In der Betriebsgruppe „Literatur“ hat nicht nur der von Ihnen kritisierte Schriftsteller Uwe Tellkamp Leuchttürme errichtet, die sehr viel mehr zum Verständnis des biedermeierlichen Deutschen beitragen als die Erzeugnisse aus der westdeutschen Schuldkolonie. Nehmen Sie zum Beispiel den 2002 von der Deutschen Literaturkonferenz mit der Karl-Preusker-Medaille ausgezeichneten Dr. h.c. Erich Loest, der sich mit dem Roman „Nikolaikirche“ unser aller Anerkennung verdient hat. Oder denken Sie an den Ostberliner Genossen Thomas Brussig, der in der Arbeitsgruppe Witzischkeit kennt keine Grenzen, Witzischkeit kennt kein Pardon tätig ist und dessen Anti-Held Klaus Uhlzscht die Mauer mit seinem äußerst steifen Geschlechtsorgan zum Einsturz brachte.
Sie sollten nicht vorschnell über unsere Betriebsgruppen urteilen, sondern sich erst einmal der vielfältigen Aufgaben unserer Kultureinrichtungen bewußt werden: Die deutsche Literaturkonferenz als Sektion des Deutschen Kulturrates hat zum Beispiel folgenden Arbeitsauftrag zu erfüllen:
Die deutsche Literaturkonferenz verfolgt als Satzungszweck die Förderung der deutschen Literatur. Sie will als Vereinigung der am literarischen Leben in der Bundesrepublik Deutschland maßgeblich beteiligten Verbände und Institutionen auf die öffentliche Meinung, die Erziehung und die Gesetzgebung einwirken, um der Literatur die ihrer gesellschaftlichen Bedeutung entsprechende Stellung zu gewährleisten und Beiträge für die Weiterentwicklung der Literatur zu leisten.
Da wir an das Gute im Menschen glauben, möchten wir Ihnen eine letzte Chance geben.
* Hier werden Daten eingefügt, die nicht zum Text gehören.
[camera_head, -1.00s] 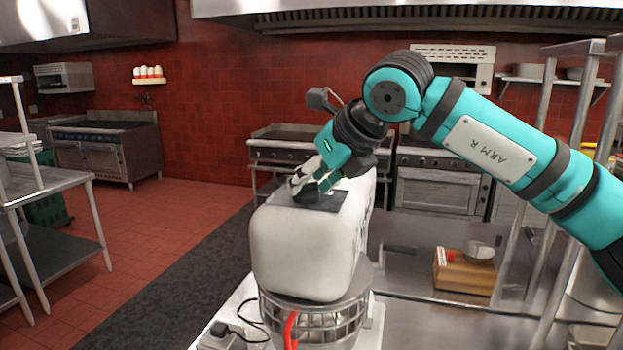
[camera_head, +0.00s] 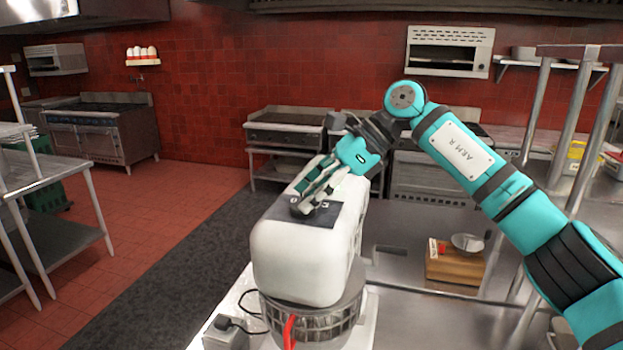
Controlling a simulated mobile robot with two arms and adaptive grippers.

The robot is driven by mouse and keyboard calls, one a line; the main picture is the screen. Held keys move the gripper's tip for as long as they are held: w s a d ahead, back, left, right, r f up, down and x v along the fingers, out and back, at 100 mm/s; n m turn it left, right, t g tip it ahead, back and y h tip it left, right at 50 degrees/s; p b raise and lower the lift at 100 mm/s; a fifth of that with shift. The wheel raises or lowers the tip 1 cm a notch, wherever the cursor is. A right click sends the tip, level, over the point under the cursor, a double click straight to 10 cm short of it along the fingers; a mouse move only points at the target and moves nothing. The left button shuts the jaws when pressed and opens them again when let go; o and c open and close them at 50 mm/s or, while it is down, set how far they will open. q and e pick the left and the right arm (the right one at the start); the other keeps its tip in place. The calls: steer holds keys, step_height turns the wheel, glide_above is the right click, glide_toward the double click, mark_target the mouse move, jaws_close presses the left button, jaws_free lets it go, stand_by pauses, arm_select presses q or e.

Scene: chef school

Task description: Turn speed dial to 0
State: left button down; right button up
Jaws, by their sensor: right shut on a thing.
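The white stand mixer (camera_head: 303,262) stands on the steel counter in the middle of the head view. The dark control panel (camera_head: 347,214) is on top of its head. The speed dial (camera_head: 301,207) is a dark knob at the panel's left front part, partly covered by my fingers. My right gripper (camera_head: 308,203) reaches down from the upper right, with its fingertips shut on the dial. Small white marks show on the panel beside the fingers, too small to read fully. My left gripper is not in view.
The wire bowl guard (camera_head: 318,325) and a red handle (camera_head: 289,332) are below the mixer head. A wooden block (camera_head: 452,269) with a metal bowl (camera_head: 466,243) stands on the counter at right.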

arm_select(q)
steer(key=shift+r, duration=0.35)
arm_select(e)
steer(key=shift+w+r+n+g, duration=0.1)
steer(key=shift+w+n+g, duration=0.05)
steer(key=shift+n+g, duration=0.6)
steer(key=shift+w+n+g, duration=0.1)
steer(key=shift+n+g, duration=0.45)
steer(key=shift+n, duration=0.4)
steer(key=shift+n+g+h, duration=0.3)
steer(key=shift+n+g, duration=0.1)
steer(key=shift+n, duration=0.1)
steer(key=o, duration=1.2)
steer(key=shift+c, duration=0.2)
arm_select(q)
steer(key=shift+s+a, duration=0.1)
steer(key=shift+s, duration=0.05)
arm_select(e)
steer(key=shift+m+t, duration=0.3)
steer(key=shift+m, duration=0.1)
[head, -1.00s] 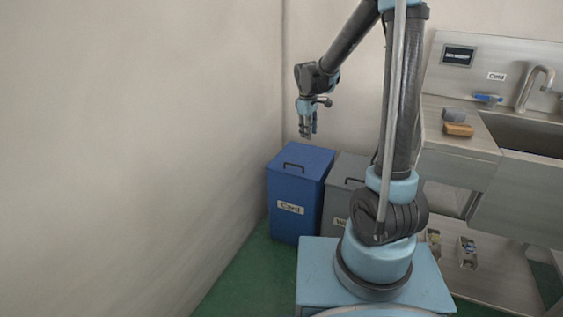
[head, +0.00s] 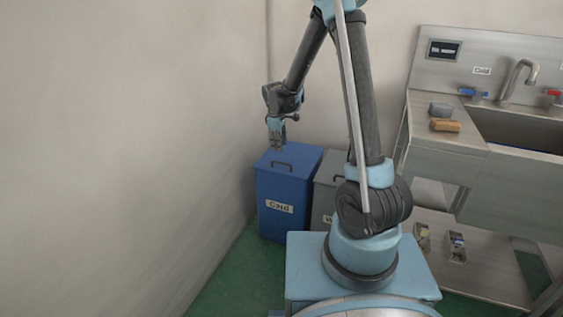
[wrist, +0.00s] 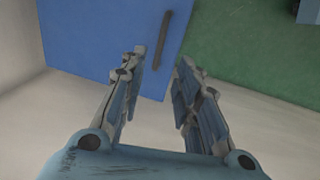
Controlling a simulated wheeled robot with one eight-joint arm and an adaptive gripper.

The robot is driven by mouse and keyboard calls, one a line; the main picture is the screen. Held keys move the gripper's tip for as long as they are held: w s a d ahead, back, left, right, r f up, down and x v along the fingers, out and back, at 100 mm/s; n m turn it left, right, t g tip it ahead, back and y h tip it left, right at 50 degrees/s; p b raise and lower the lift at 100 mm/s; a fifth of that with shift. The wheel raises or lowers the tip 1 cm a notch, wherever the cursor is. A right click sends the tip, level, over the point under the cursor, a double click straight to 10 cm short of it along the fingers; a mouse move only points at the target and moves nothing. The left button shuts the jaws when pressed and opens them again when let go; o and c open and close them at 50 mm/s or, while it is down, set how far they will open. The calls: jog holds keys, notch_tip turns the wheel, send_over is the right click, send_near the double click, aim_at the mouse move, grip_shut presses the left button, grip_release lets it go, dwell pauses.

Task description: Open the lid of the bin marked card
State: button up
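The blue bin (head: 283,222) stands in the corner by the left wall with a white "Card" label on its front. Its flat blue lid (head: 300,158) is shut and has a dark bar handle (head: 282,164) on top. My gripper (head: 277,148) is above the lid, pointing down, near the handle. In the wrist view my gripper (wrist: 161,75) is open with nothing between the fingers. The handle (wrist: 161,40) shows beyond the fingertips, apart from them, on the blue lid (wrist: 95,30).
A grey bin (head: 322,208) stands close to the right of the blue one, partly hidden by my arm. A steel sink counter (head: 440,150) holds a grey sponge (head: 441,109) and an orange one (head: 445,125). Green floor (head: 225,280) is clear at the front left.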

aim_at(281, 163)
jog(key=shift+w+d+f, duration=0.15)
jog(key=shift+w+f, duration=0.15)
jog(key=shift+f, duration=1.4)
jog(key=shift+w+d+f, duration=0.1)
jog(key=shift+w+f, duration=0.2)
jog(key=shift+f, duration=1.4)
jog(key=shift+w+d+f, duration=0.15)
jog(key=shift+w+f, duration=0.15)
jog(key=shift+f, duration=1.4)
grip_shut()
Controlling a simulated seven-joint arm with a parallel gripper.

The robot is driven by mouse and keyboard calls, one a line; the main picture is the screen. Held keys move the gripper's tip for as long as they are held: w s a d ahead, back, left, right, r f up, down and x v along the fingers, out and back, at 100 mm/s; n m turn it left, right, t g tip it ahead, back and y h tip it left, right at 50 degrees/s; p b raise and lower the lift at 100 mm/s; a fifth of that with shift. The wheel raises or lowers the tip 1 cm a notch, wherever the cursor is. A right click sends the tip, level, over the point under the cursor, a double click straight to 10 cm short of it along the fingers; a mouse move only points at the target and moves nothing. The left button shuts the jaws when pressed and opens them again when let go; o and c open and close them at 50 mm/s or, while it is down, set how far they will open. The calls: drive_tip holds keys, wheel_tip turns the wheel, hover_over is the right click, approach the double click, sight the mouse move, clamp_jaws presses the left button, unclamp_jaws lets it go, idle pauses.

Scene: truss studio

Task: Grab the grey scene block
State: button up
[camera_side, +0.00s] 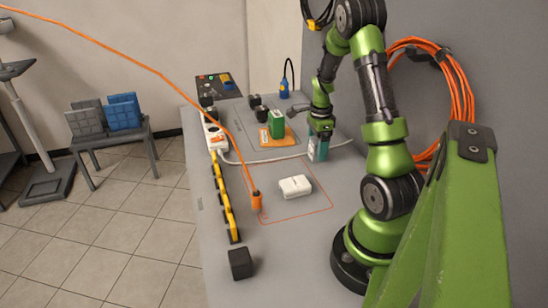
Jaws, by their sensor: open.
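My gripper (321,132) is open and points down at the back right of the grey table (224,190). It is right above a teal box with a pale lower part (318,150), and its fingers overlap the box's top in this view. I cannot tell whether they touch it. A dark grey cube (240,263) sits alone at the table's front left, far from my gripper. Several small dark blocks (258,108) stand at the back. No block is clearly marked as the grey scene block.
A green block (277,124) stands by an orange pad (264,139), left of my gripper. A white block (295,186) lies inside an orange outline. A power strip (215,136), yellow strip (225,203), orange plug (256,201) and cables line the left. The front middle is clear.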

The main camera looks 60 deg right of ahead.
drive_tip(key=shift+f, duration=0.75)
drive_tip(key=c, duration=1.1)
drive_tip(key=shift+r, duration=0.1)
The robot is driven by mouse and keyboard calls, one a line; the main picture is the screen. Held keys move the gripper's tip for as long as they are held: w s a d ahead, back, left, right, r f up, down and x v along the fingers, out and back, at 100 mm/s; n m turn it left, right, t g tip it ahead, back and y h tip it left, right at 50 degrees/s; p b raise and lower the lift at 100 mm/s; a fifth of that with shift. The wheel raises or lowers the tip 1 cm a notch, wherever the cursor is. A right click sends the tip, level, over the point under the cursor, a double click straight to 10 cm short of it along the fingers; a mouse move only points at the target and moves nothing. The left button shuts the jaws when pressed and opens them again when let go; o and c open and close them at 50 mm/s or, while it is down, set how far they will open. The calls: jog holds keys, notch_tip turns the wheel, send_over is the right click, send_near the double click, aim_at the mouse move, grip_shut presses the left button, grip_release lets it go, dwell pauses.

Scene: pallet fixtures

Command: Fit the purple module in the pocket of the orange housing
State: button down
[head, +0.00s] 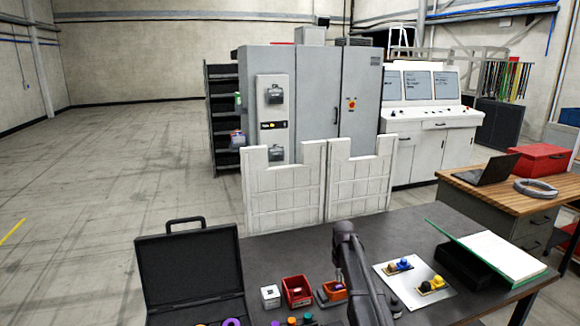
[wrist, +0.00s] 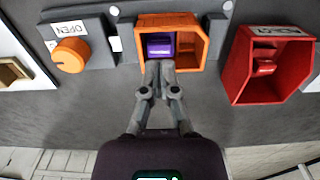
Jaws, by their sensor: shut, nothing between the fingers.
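The orange housing (wrist: 192,24) is an open box near the top of the wrist view; in the head view it shows as a small orange box (head: 327,287) on the table. The purple module (wrist: 160,46) is inside the housing's pocket, toward its left side. I cannot tell if it sits fully down. My gripper (wrist: 160,66) is shut and empty, its fingertips close to the housing's front wall and just below the module in the picture. I cannot tell if they touch. In the head view my arm partly hides the housing.
A grey block with an orange knob (wrist: 69,56) marked OPEN adjoins the housing. A red bin (wrist: 240,65) stands to the right in the wrist view. A white box (head: 270,296), an open black case (head: 190,262) and a white sheet with coloured parts (head: 415,293) share the table.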

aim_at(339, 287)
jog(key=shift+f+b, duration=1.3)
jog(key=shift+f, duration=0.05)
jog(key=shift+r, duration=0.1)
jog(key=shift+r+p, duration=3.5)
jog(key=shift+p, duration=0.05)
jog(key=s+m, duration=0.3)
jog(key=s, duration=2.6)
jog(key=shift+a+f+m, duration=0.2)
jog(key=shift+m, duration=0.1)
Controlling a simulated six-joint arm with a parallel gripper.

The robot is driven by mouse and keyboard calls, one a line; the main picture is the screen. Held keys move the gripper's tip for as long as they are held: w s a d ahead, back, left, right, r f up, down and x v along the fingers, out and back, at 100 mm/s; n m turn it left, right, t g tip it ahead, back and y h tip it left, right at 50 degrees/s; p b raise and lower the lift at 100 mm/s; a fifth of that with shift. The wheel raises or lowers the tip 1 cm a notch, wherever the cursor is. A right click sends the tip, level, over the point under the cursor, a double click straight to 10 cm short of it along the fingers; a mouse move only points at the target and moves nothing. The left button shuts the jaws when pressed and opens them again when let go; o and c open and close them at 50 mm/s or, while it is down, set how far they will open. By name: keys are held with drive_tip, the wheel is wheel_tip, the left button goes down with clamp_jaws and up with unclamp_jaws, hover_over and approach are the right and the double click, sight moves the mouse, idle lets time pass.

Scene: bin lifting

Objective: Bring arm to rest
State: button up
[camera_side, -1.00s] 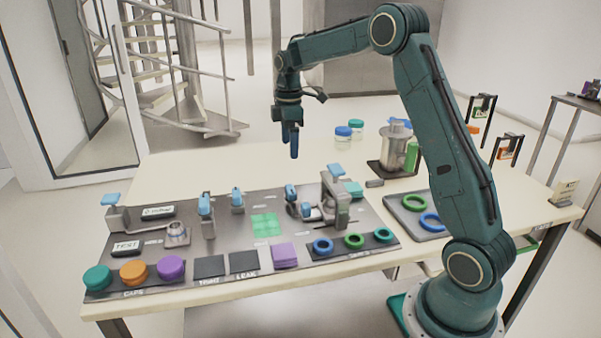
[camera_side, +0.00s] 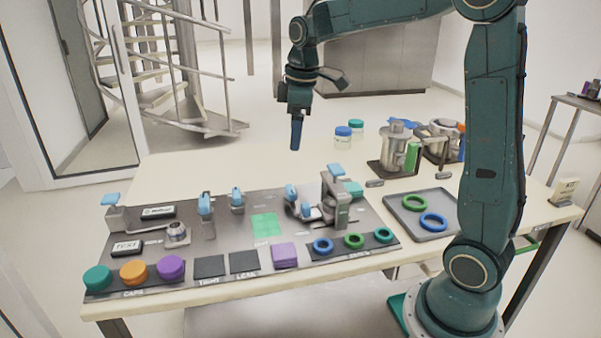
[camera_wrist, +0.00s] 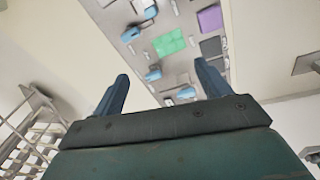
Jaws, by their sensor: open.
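My gripper (camera_side: 296,133) hangs in the air above the back of the table (camera_side: 200,165), fingers pointing down, seen nearly edge-on in the side view. In the wrist view my gripper (camera_wrist: 160,88) has its two blue fingers wide apart with nothing between them. My arm is raised and bent, its upper link nearly upright at the right of the side view. The fingers are clear of everything on the table.
A dark work board (camera_side: 235,215) holds clamps, coloured caps, rings and pads. A grey tray (camera_side: 398,212) carries green and blue rings. Jars (camera_side: 343,140) and a metal canister (camera_side: 395,150) stand at the back. The table's back left is bare.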

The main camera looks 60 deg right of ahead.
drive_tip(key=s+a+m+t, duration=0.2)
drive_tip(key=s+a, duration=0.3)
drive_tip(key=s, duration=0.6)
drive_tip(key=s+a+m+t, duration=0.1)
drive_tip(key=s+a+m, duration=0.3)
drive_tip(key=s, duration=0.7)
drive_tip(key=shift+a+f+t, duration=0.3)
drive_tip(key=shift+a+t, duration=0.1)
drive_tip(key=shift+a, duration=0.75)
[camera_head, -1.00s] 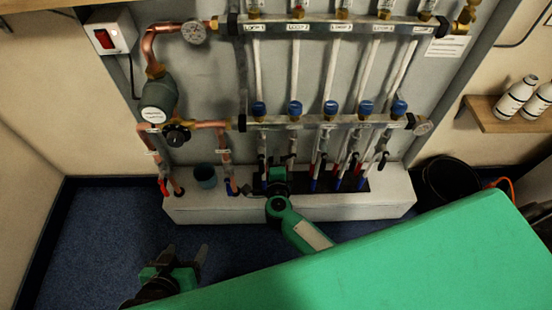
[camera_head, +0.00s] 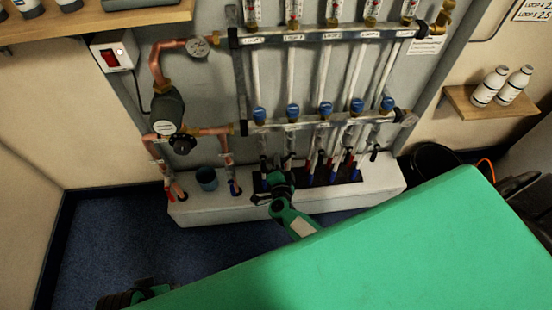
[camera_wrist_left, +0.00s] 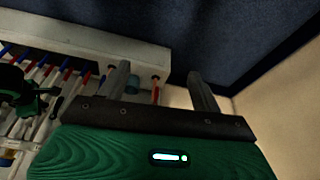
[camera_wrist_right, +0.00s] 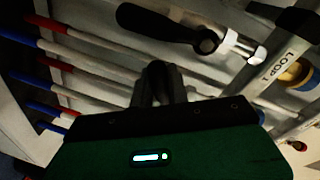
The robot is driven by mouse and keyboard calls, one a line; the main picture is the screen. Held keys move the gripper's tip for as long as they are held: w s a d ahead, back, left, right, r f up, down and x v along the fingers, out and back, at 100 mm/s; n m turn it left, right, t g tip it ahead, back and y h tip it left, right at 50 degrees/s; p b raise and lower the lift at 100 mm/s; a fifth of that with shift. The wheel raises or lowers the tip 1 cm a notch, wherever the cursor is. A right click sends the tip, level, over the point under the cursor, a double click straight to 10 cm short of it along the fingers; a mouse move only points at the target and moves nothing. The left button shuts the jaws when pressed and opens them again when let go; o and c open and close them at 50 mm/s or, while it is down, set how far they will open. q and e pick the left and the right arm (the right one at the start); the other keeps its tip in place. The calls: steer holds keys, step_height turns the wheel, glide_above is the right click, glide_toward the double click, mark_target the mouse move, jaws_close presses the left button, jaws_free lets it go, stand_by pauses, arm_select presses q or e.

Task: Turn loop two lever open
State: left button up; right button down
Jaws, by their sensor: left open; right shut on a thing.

Über einen Beitrag Ihrerseits zur Weiterentwicklung der Literatur würden wir uns mehr freuen als über Ihre destruktive Kritik, die den Umfang unserer Bemühungen hinsichtlich der Aufarbeitung der DDR-Diktatur nicht zu würdigen weiß. Vielleicht gelingt es Ihnen ja, den Vorsprung der Besiegten aufzuholen. Dann würden wir sogar darüber nachdenken, irgendwann den Ingeborg-Bachmann-Preis an Sie zu vergeben und werden unsere zu 100 Prozent systemtreuen Genossen aus dem Osten auf das nächste Jahr vertrösten.